Why Getting Rid of Mike Martz Was Great Move by Chicago Bears

Bob Warja@@bobwarjaSenior Writer IJanuary 11, 2012

CHICAGO, IL - SEPTEMBER 25: Offensive coordinator Mike Martz of the Chicago Bears watches warm-ups before a game against the Green Bay Packers at Soldier Field on September 25, 2011 in Chicago, Illinois. The Packers defeated the Bears 27-17. (Photo by Jonathan Daniel/Getty Images)
Jonathan Daniel/Getty Images

The curious hiring of Mike Martz as Chicago Bears offensive coordinator just never seemed to mesh with head coach Lovie Smith's run-first philosophy nor did it match the personnel on the field.

Recognizing that, it was not surprising that Smith effectively fired Martz after the regular season, replacing him with former offensive line coach Mike Tice.  

Sure, they didn't call it a "firing" per se, but that's truly what it amounted to. Martz was a stubborn coach who was slow to adjust two years in a row. At the bye week of the 2010 season, the Bears seemingly had to threaten bodily harm to their offensive coordinator to get him to enhance the protection scheme and run the football. But it took a record number of sacks that almost got QB Jay Cutler killed to get Martz to change, and even then he did so grudgingly.

To make matters worse, the same unbalanced offense reared its ugly head once again during the 2011 season and yet Martz was stubbornly clinging to his pass-happy approach.

In short, this guy doesn't seem to learn. He knows one thing, and it takes a village to get him to change.

Sill, in many ways, Martz is not that different than Smith. Both have philosophies they know and are unwilling to alter.

Remember when Ron Rivera was the Bears defensive coordinator but was put in his place by Smith because he wasn't a proponent of the Tampa-2 scheme and instead loved to blitz?

The only difference in that case is that Smith was (and still is) the boss, so he gets to make the rules.

Well, just like "Chico," Mad Mike is now gone, and I don't believe many Bears fans will miss him.

He had his days with the St. Louis Rams when he authored the highly successful "Greatest Show on Turf," but those days were such a long time ago and featured good players on a fast turf.

In Chicago—and actually everywhere he's been since the Rams—Martz has failed to recapture the glory of his previous success.

Martz's style gets his QBs hit an awful lot, and they depend on smart receivers who run solid routes and a good offensive line that can pass protect.

Martz had little of that here in Chicago. His scheme simply wasn't a good fit.

Now, for that you can pin some of the blame on former GM Jerry Angelo and Smith for hiring Martz without building the kind of team that his offensive style requires.

I mean, is it Martz's fault his philosophy depends on tools he wasn't given to work with?

Still, one has to figure that if something isn't working, one would want to do everything one can to get it working.
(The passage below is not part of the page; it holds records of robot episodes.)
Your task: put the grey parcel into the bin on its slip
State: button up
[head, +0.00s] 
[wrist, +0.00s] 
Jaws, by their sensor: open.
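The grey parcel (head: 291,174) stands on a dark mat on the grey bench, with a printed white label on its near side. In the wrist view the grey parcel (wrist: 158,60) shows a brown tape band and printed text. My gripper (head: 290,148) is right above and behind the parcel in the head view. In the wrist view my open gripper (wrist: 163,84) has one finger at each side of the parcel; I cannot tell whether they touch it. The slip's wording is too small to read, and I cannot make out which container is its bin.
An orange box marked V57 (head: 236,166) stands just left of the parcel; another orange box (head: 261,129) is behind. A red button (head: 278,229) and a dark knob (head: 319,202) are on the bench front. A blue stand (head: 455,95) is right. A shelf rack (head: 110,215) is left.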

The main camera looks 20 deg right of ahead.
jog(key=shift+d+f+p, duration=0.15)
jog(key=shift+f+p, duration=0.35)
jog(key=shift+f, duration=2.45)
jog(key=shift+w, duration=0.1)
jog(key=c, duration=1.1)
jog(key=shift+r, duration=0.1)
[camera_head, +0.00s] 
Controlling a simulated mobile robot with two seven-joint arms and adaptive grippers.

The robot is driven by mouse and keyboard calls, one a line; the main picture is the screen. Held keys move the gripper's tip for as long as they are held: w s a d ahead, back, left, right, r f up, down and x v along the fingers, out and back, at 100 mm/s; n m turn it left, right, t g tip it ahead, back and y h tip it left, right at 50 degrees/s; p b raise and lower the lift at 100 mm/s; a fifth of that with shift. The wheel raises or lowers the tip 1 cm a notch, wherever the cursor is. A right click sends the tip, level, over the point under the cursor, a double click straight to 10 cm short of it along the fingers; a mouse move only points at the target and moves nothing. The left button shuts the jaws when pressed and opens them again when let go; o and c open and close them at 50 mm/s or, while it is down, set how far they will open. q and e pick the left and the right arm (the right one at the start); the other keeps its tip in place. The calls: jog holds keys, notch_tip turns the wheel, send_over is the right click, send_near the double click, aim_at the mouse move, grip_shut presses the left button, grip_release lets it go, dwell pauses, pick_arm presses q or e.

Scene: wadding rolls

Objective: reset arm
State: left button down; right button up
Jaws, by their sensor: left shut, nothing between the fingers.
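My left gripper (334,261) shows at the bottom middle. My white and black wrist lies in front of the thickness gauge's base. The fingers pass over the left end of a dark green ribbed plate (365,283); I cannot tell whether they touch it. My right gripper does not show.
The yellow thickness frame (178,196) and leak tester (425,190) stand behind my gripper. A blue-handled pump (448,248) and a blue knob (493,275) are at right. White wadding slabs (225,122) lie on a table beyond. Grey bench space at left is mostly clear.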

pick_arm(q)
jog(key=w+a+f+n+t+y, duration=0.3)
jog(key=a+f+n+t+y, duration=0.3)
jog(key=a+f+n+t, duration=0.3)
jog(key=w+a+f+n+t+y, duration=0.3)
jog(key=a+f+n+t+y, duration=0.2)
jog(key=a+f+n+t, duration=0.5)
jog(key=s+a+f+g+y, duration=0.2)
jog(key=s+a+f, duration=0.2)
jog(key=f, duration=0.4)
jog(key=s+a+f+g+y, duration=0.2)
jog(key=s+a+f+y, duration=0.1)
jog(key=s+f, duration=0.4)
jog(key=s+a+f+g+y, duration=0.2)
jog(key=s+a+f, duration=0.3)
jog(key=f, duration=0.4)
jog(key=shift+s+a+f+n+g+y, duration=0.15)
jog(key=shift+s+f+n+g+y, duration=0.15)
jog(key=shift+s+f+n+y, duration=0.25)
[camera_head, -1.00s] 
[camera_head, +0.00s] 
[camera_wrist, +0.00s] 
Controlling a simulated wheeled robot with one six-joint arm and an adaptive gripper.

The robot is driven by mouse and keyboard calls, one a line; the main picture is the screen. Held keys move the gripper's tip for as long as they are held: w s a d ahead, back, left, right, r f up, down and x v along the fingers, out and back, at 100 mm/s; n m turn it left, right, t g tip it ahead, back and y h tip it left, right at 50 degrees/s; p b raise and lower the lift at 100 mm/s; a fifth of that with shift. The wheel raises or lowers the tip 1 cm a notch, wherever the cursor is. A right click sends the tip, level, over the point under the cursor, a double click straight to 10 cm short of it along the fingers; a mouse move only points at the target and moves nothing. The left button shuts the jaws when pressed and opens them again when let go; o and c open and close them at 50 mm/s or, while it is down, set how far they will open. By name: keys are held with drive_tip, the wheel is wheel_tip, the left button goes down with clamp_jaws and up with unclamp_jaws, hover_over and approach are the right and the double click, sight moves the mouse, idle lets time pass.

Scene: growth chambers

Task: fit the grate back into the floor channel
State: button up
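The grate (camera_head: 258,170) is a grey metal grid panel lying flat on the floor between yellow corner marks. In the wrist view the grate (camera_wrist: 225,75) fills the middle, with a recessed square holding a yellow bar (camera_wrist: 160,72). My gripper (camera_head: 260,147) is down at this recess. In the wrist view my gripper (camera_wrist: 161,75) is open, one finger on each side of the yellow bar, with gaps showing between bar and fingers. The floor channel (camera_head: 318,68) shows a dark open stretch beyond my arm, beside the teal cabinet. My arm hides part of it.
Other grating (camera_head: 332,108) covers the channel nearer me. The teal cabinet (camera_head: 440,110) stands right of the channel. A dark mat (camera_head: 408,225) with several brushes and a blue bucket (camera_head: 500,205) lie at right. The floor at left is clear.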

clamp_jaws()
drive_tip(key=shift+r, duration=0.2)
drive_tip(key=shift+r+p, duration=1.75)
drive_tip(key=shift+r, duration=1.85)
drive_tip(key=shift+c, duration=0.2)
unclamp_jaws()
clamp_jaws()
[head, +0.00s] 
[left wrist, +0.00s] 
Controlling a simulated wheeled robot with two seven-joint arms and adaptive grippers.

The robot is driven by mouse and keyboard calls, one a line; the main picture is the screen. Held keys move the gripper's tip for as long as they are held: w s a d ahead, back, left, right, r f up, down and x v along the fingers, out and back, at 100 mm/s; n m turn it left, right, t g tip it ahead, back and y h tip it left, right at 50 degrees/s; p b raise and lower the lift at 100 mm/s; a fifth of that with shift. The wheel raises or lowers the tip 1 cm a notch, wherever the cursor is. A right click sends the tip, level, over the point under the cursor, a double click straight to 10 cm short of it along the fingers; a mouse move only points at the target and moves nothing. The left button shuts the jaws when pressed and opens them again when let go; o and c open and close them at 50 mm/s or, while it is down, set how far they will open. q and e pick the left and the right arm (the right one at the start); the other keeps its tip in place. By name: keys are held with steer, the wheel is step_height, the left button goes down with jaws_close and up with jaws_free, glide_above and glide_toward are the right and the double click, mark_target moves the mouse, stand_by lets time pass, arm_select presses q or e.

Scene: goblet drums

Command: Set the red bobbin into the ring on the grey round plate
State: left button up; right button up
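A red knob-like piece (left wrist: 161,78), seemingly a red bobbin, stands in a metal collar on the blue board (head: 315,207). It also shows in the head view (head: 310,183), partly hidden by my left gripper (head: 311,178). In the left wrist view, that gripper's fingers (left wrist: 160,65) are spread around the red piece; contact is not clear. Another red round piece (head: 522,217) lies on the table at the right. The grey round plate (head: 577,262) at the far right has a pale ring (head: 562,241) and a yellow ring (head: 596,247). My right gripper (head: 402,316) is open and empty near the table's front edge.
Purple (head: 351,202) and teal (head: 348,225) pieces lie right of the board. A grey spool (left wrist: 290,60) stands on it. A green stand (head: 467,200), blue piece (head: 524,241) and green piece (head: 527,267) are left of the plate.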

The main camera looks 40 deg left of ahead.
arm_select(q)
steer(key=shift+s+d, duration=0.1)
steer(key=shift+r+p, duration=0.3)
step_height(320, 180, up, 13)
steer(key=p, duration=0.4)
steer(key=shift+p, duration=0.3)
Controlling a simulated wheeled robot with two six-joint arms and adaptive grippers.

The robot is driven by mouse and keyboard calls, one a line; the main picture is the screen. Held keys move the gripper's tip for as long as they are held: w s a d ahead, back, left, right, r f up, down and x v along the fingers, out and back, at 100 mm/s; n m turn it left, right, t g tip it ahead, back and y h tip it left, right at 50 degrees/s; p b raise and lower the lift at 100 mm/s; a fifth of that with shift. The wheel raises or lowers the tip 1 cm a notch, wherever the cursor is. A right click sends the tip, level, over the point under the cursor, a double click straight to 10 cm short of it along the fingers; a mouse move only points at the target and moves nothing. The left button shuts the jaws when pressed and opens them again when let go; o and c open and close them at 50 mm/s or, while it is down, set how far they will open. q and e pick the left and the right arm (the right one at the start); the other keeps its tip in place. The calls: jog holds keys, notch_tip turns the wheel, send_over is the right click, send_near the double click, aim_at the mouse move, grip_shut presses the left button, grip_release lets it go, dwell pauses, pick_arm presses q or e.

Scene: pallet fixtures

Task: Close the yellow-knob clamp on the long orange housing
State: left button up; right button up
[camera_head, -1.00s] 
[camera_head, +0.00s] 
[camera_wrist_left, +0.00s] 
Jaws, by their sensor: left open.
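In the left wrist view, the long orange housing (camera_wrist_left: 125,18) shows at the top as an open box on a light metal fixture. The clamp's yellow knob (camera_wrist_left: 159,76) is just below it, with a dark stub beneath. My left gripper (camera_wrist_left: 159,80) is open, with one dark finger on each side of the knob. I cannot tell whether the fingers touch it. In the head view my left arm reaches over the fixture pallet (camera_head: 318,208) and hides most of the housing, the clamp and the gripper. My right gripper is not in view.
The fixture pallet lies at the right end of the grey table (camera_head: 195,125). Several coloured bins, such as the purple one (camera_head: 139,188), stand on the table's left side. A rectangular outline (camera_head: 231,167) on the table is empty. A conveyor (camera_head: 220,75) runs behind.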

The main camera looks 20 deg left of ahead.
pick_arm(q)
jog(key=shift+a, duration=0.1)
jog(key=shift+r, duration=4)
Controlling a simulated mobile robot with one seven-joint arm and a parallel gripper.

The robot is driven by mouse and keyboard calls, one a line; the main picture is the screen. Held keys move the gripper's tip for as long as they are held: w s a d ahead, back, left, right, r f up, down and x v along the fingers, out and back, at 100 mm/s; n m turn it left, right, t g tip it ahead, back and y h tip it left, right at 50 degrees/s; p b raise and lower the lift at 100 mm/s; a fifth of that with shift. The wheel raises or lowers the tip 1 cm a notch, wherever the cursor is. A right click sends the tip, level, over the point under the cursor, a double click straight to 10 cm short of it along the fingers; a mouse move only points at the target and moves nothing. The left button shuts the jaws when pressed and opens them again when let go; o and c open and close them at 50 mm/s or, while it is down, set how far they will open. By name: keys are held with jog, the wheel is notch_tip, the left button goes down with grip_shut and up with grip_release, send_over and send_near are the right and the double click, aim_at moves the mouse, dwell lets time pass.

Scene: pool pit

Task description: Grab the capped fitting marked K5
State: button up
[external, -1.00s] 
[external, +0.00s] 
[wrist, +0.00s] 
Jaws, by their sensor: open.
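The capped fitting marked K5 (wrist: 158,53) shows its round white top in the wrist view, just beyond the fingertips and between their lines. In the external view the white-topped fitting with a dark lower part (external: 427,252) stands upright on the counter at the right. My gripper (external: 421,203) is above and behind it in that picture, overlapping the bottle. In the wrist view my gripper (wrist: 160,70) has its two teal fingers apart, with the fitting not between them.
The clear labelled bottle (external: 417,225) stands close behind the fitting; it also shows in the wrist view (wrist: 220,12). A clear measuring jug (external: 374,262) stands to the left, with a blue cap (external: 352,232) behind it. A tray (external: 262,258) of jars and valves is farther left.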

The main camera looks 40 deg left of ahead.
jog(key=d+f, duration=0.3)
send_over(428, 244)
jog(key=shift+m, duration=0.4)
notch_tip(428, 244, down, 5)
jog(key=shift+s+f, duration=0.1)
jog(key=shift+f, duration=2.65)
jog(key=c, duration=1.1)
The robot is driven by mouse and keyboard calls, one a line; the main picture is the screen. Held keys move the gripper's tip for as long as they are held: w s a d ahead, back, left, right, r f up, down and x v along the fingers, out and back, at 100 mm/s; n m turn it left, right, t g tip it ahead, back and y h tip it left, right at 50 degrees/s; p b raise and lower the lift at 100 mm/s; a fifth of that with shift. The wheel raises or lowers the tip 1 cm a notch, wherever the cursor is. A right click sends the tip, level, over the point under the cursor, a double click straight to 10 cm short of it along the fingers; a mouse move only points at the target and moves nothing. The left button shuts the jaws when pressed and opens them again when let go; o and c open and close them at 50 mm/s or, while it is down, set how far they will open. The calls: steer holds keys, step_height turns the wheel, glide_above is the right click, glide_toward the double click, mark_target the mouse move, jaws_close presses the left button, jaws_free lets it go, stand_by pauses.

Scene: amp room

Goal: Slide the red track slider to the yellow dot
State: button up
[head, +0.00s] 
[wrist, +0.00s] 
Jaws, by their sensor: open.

Yet Martz just didn't seem all that willing to make the necessary adjustments.

Further, the Martz scheme wasn't fully taking advantage of Cutler's skills. Cutler is mobile, yet often was forced to stand in the pocket like a statue until he finally had enough and flipped the bird to his offensive coordinator and QB coach.

So, no more seven-step drops and hopefully a coordinator who will allow Cutler to audible when he sees an alignment he doesn't like or has a linebacker one-on-one with his receiver.

But no matter who coordinates this offense, the Bears need better players, simply put. They need a go-to wide receiver for Cutler to throw to and a line that can block for him effectively.

Another reason I am happy to see Martz go away is that Tice likes to throw the deep ball, something that has been lacking in the Bears arsenal.

Yes, he likes to run the ball and doesn't prefer a West Coast style of offense, but he does like the deep ball, so if the Bears can get a legitimate receiver then this is something the Bears can use to help stretch the defense.

Plus, Tice seems much more willing to utilize the tight end as a receiving option coming out of the backfield. Sure, he will leave a TE in to chip, but, unlike Martz, will also throw to him.

Still, this is a passing league, and the Bears had better find a way to improve the passing game. The only reservation I have with Tice is that he likes to come off the bus running the ball as much as Smith does.

While I may not be totally sold on Tice as offensive coordinator, I am sure of one thing: I am glad that Martz is gone.